The annual Oompahfest Family Fun Festival will feature German food such as, from left, potato salad, cherry torte, sauerkraut and bratwurst.

Her talents will be on display at the third annual Oompahfest Family Fun Festival, which will be from 11 a.m. to 5 p.m. Saturday at South Park, 12th and Massachusetts streets.

The event, sponsored by Immanuel Lutheran Church and the University Student Center, will showcase authentic German dishes, music and folk dancing.

On the menu will be Starr’s German potato salad — which is spectacular — and her sauerkraut. There also will be grilled bratwurst, bierocks and homemade desserts donated by members of Immanuel Lutheran Church. Participants would do well to sample Starr’s contributions to the event.

“Her cooking is exceptional,” says Tricia Masenthin, an Immanuel member who’s doing publicity for the festival. “She puts her heart into it, and you can tell.”

Five meals per day

Germans appreciate good food, and they love to eat.

Inge Starr dishes up sauerkraut at her Lawrence home. She is helping prepare German food for the annual Oompahfest Family Fun Festival. The event, which benefits Immanuel Lutheran Church, is Saturday at South Park.

Starr, who moved to the United States in 1956, recalls the typical, German eating schedule she was accustomed to while growing up. They used to eat five times a day.

“About 7 or 8 o’clock in the morning, you’d have your breakfast: oatmeal, bread, butter and a little bit of cheese. At 10 o’clock, you’d have sandwiches. About 12 or 1 o’clock, you’d have your lunch: potatoes, vegetables, some kind of meat,” Starr says.

“At four o’clock you had your afternoon coffee. You had cake, you had torte. Then about 7 or 8 o’clock, you had supper: cold cuts and potato salad or fried potatoes; buckwheat pancakes with pieces of bacon.”

Wait. There’s more.

“At 10 o’clock, you’d have a slice of bread, cold cuts and a cookie, maybe. We always had butter on our bread. We liked butter. And some people used goose fat,” she recalls.

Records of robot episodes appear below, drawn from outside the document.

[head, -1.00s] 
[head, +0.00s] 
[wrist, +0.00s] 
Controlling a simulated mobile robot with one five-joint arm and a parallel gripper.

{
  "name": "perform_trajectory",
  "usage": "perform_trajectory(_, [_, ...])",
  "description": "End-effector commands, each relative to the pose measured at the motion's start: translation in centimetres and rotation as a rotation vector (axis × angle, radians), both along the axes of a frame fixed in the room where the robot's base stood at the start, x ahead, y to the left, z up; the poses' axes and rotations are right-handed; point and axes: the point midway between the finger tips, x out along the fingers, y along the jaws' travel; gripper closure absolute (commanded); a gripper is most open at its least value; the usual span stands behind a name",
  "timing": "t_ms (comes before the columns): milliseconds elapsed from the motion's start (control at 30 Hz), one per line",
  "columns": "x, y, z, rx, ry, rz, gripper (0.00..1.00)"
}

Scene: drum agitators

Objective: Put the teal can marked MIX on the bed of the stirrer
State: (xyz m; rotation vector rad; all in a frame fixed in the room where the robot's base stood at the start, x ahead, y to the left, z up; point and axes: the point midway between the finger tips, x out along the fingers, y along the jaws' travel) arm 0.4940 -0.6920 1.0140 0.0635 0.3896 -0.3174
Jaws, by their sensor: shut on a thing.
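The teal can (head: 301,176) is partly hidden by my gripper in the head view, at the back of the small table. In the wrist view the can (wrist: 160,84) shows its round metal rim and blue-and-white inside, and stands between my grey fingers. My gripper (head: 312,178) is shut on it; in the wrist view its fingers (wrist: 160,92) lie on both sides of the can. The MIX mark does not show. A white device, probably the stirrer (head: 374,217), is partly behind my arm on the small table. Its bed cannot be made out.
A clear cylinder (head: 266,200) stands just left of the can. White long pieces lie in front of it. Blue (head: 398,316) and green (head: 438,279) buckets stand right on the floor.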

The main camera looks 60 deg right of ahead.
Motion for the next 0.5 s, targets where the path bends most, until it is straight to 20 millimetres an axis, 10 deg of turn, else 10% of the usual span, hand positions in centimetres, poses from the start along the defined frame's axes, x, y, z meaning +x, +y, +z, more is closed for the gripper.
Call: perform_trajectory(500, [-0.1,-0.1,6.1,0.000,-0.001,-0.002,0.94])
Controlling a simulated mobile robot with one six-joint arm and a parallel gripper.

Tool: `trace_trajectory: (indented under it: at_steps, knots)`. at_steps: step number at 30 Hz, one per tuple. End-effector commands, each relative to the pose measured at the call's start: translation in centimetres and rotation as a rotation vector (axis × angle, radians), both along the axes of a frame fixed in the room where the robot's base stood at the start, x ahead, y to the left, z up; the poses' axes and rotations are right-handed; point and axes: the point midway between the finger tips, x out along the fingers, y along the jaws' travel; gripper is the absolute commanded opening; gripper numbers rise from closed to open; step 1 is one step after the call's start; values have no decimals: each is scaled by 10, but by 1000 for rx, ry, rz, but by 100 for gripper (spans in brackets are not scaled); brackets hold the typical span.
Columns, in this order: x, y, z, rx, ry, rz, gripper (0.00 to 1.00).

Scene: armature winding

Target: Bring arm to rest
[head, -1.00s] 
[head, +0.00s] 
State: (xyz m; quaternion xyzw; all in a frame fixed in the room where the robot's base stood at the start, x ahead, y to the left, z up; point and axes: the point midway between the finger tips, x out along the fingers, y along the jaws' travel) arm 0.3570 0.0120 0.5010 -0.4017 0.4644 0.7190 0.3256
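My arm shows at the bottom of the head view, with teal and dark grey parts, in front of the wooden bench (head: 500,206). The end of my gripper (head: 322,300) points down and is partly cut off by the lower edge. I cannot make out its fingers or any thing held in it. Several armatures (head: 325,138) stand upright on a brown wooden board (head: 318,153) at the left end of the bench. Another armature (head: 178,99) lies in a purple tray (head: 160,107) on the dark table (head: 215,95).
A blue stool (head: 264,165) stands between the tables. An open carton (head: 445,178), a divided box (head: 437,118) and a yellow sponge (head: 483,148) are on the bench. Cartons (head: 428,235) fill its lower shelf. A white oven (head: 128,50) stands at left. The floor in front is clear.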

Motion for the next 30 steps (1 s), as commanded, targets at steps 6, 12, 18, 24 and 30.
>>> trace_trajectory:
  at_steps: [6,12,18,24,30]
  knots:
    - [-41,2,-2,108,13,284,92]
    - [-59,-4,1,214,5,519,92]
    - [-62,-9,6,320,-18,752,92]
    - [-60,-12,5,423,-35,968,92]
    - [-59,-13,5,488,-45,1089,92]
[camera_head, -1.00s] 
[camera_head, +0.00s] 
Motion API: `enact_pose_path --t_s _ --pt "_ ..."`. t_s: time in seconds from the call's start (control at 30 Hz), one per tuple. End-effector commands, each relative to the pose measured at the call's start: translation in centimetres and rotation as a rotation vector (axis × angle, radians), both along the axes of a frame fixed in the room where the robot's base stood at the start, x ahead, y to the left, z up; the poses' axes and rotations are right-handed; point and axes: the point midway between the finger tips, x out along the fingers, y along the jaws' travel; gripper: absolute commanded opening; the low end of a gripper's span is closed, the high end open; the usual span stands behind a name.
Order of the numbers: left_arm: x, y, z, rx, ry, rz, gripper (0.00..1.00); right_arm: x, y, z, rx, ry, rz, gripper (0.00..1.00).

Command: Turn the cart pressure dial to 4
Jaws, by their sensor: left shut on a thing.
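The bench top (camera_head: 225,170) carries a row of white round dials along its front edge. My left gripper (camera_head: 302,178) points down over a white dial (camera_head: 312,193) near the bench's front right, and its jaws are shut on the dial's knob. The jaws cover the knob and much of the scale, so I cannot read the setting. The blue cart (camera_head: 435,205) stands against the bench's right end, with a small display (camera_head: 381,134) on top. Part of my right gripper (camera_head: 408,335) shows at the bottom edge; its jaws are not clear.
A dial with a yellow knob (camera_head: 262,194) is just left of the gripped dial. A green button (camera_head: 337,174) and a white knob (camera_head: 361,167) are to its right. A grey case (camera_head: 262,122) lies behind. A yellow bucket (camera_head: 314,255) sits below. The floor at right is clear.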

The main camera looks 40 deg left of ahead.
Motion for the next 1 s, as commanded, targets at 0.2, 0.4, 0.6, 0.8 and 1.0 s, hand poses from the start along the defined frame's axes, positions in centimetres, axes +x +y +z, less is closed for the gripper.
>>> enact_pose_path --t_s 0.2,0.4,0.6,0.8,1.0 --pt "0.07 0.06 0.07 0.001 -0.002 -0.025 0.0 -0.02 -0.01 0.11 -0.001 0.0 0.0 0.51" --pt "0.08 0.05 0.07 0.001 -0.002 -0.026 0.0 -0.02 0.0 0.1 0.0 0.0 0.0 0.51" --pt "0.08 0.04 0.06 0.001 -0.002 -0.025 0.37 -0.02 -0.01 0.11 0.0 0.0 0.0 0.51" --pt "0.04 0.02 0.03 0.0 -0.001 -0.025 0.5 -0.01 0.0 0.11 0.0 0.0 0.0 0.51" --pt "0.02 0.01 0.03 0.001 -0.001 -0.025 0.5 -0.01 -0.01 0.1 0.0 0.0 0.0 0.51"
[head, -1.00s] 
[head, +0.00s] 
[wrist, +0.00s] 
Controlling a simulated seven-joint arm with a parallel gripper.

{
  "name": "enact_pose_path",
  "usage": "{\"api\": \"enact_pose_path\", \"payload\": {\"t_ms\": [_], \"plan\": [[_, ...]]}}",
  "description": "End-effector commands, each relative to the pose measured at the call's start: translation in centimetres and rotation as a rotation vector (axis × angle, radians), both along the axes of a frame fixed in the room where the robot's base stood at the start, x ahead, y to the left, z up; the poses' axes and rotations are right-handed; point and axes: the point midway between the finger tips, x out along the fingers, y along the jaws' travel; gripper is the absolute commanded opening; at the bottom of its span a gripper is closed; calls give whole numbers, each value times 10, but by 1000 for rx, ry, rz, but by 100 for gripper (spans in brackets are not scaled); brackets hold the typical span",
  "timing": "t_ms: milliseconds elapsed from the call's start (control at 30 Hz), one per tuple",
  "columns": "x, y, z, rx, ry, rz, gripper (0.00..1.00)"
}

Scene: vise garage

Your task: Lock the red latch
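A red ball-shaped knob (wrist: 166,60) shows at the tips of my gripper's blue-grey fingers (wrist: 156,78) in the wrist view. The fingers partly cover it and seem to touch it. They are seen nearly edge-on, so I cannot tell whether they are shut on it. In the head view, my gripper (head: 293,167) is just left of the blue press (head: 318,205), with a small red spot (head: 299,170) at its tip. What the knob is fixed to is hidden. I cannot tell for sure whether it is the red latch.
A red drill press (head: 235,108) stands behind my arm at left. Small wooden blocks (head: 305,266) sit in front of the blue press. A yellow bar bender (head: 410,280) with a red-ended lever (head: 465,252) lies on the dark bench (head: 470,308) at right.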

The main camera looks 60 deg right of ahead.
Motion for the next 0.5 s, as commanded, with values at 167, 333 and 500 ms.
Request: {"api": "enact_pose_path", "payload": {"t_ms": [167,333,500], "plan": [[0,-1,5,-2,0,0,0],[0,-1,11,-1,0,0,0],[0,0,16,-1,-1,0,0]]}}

“Even when I was in England, I still had five meals (a day). When I came to America, I thought they were going to starve me to death.”

Starr lived in Germany during World War II, and those were much leaner times.

“At the end, we were hungry. The rations got smaller and smaller. My mother had a little garden, so we had some vegetables. We had a chicken, so we had eggs. We ate horsemeat,” she says.

“We were allowed one pound of meat, or two pounds of horsemeat. It was stringy, but it made good sauerbraten (a marinated roast).”

Oh, and they ate a lot of turnips, using them to make “potato” pancakes.

“Ick,” Star says, making a face. To this day, she can’t stand turnips.

‘Whatever the boys want’

These days, Starr enjoys cooking German dishes for her friends. She makes foods such as sauerkraut studded with potatoes and navy beans, or rouladen — beef roll-ups stuffed with mustard, bacon, diced onions and pickles.

Her other specialties are weinerschnitzel, which is pork or veal pounded thin, dredged in flour and seasoned bread crumbs and browned in butter or oil; and sauerbraten, a beef roast marinated for 24 to 48 hours in vinegar, wine, bay leaf, peppercorns, lemons and cloves.

Her own favorite German dishes are the ones that come from Bavaria, in the southern part of the country: liver dumpling soup and spaetzle, a kind of pasta dish.

“I love herring, too. I eat it with potato salad or German bread,” Starr says.

She doesn’t often prepare German dishes for her sons, Kenneth, 45, and John, 40, both of whom live in Lawrence. Her husband of 34 years, Merle, died in 1991.

“I like Mexican and Italian food — whatever the boys want. They are very picky eaters. John likes spaghetti, tacos and stuff like that,” she says.

Still, Starr thinks there’s nothing quite like sitting down to enjoy a hearty German meal.

“It sticks to your ribs,” Starr adds.